Il veut avant tout faire preuve d’optimisme en se concentrant sur les initiatives qui sont prises un peu partout dans le monde, cette prise de conscience par les jeunes générations de l’importance qu’il faut accorder à notre environnement. Il se réjouit également de voir à les communautés chrétiennes, œcuméniques, à l’occasion de l’année spéciale Laudato Si’ (qui s’étale du 24 mai 2020 au 24 mai 2021) s’emparer de la question, en diocèses, en paroisses, dans les familles, les entreprises…

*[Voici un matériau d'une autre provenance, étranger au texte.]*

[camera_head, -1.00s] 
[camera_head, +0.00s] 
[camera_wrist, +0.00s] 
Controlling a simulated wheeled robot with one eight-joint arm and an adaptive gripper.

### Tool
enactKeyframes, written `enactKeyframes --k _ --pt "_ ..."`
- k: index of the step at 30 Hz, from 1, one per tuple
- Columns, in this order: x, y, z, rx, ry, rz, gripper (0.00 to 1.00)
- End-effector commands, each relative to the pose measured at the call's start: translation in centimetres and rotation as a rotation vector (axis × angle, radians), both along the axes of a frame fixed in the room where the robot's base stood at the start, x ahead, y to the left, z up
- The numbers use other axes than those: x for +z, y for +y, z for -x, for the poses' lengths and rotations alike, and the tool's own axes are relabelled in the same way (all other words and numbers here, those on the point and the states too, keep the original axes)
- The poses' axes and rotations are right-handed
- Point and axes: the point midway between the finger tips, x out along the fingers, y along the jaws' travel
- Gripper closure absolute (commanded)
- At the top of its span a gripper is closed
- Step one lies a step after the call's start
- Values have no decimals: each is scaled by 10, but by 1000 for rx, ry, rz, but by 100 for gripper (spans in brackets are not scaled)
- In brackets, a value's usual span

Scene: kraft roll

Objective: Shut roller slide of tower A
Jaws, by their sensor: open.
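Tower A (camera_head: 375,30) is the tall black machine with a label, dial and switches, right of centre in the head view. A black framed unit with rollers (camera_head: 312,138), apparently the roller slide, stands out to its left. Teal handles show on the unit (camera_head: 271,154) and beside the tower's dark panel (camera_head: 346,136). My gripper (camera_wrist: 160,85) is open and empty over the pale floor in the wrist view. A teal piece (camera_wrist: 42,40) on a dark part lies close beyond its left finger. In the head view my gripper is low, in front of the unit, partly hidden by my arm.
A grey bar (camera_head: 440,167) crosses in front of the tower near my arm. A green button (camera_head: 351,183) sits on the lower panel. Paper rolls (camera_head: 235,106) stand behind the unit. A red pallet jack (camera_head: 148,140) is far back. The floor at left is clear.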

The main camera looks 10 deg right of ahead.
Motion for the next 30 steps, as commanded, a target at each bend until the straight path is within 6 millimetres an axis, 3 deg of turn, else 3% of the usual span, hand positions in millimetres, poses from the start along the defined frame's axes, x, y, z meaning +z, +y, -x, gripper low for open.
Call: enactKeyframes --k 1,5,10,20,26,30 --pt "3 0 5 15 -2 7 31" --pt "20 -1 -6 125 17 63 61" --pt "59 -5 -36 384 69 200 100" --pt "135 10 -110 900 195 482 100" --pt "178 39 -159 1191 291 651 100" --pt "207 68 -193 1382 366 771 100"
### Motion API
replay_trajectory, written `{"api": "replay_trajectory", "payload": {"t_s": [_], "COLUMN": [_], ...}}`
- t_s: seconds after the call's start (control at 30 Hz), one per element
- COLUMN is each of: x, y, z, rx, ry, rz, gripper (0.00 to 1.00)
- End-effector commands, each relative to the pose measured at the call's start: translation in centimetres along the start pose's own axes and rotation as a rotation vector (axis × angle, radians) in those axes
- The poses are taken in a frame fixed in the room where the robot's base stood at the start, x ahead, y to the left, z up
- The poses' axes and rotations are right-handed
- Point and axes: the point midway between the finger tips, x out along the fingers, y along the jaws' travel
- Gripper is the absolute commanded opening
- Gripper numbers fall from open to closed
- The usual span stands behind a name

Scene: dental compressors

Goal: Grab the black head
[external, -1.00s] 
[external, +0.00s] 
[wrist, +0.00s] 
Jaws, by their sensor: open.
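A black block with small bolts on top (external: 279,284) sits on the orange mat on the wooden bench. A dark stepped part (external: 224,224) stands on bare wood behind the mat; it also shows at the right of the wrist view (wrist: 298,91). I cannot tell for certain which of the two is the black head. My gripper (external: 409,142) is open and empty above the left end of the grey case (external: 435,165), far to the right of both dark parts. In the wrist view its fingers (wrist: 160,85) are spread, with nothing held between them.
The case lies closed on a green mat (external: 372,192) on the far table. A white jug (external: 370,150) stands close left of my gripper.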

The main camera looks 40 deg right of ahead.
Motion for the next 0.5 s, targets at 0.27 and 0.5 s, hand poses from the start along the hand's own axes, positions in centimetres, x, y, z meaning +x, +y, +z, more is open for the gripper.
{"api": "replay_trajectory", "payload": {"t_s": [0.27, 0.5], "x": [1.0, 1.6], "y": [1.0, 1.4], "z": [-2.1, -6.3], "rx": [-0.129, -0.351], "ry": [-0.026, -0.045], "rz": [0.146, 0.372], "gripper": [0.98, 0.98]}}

En conclusion François termine par ces mots lumineux, pleins d’espoir : « Réjouissons-nous parce que, dans son amour, le Créateur soutient nos humbles efforts pour la Terre. Elle est aussi la maison de Dieu, où sa Parole « s’est faite chair, elle a habité parmi nous » (Jn 1, 14), le lieu constamment renouvelé par l’effusion de l’Esprit Saint. »

Que retenir ?

Dans son message le pape, redit avec force les éléments-clés de Laudato Si’, l’écologie intégrale, la nécessité de considérer que nous faisons partie de la Création, que nous n’en sommes pas propriétaires. Il nous rappelle également que sa vision de l’écologie s’accompagne de gestes forts : annulation de la dette des états les plus fragiles, contrôle des actions des multinationales, demande d’engagements environnementaux de la part des gouvernements, tout en s’appuyant sur la communauté internationale. L’écologie du pape François c’est aussi le souci des plus fragiles des populations exploitées, ici ou ailleurs… Loin d’être une liste utopique, le message du pape François est au contraire une formidable source d’inspiration pour celles et ceux qui savent que la Création est la plus grand œuvre de Dieu et qu’à ce titre nous avons le devoir de la protéger.